## GIVEN EXERCISE
Repeat all of the material below exactly as written, images excluded.

## DATA SEGMENT
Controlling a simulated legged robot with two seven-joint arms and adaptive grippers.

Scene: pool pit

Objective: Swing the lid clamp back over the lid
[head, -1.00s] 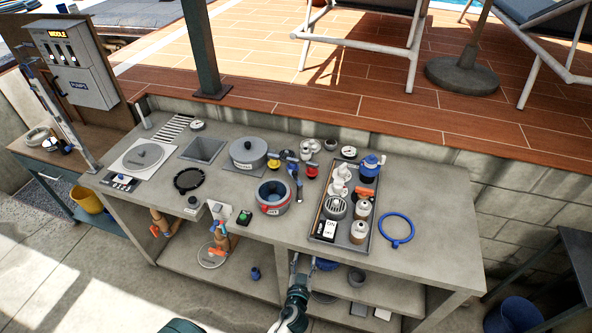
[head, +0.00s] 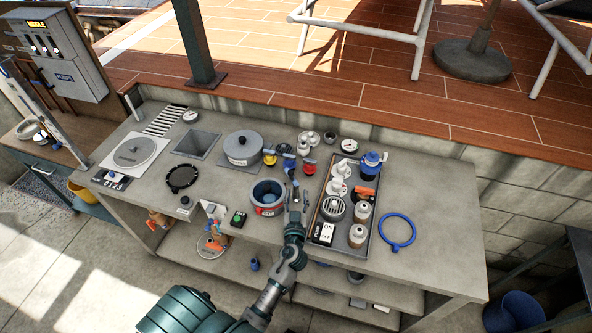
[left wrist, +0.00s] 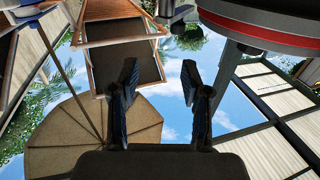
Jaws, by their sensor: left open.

## OUTPUT OF THE TASK
Controlling a simulated legged robot with two seven-joint arms and adaptive grippers.

Scene: pool pit

Objective: Swing the lid clamp back over the lid
[head, -1.00s] 
[head, +0.00s] 
[left wrist, +0.00s] 
Jaws, by their sensor: left open.

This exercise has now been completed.